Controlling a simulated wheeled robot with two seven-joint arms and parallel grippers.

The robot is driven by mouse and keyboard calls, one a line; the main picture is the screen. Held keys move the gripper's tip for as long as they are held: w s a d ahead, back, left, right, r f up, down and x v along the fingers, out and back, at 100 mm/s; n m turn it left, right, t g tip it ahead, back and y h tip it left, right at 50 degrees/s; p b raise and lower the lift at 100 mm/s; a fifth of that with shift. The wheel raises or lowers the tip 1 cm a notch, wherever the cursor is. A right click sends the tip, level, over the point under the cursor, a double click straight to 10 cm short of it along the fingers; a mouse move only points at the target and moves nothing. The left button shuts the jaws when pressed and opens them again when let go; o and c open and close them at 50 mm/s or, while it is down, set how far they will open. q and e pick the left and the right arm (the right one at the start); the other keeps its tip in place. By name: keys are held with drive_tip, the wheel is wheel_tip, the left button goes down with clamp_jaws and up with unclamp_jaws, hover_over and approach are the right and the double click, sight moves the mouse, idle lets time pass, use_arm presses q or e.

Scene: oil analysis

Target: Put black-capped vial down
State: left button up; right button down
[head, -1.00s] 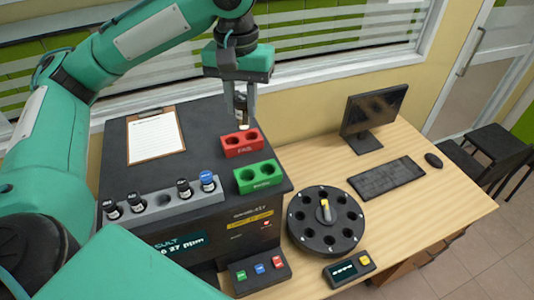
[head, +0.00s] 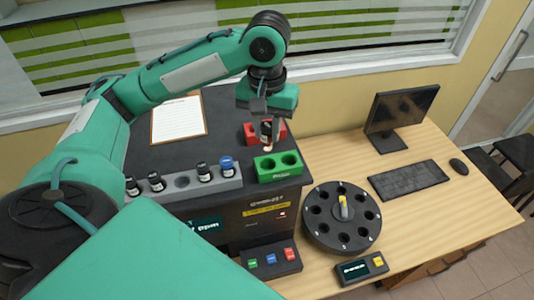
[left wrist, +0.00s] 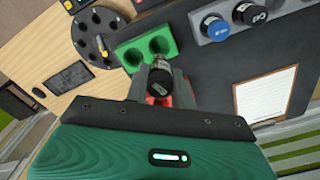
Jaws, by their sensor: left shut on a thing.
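My left gripper (head: 265,132) is shut on a black-capped vial (head: 267,137), held upright at the red two-hole block (head: 250,131). The gripper and vial hide part of that block. In the left wrist view the black cap (left wrist: 158,88) sits between the fingers, with a little red of the block (left wrist: 181,92) behind it. I cannot tell whether the vial's bottom is in a hole. The green two-hole block (head: 278,167) stands just in front; its holes look empty. My right gripper is not in view.
A grey rack (head: 182,182) holds several vials, one blue-capped, with an empty slot. A clipboard (head: 178,120) lies on the dark analyzer top. A round black carousel (head: 341,218), monitor (head: 400,115) and keyboard (head: 408,187) are on the desk at right.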

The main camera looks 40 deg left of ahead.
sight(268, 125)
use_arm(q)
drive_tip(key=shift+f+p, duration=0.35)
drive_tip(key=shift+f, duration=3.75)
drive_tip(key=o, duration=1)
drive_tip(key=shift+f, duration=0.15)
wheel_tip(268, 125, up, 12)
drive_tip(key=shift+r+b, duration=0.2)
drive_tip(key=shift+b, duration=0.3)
====
_YOUR OBJECTIVE:_
Identify every line where the string "down" appears.

_ANSWER TO THIS EXERCISE:_
The robot is driven by mouse and keyboard calls, one a line; the main picture is the screen. Held keys move the gripper's tip for as long as they are held: w s a d ahead, back, left, right, r f up, down and x v along the fingers, out and back, at 100 mm/s; n m turn it left, right, t g tip it ahead, back and y h tip it left, right at 50 degrees/s; p b raise and lower the lift at 100 mm/s; a fifth of that with shift. The wheel raises or lowers the tip 1 cm a notch, wherever the cursor is. A right click sends the tip, level, over the point under the cursor, a double click straight to 10 cm short of it along the fingers; a mouse move only points at the target and moves nothing. The left button shuts the jaws when pressed and opens them again when let go; o and c open and close them at 50 mm/s or, while it is down, set how far they will open. q and e pick the left and the right arm (the right one at the start); the other keeps its tip in place. By name: keys are held with drive_tip, the wheel is wheel_tip, the left button goes down with clamp_jaws and up with unclamp_jaws, hover_over and approach are the right and the double click, sight moves the mouse, idle lets time pass, use_arm presses q or e.
Target: Put black-capped vial down
State: left button up; right button down

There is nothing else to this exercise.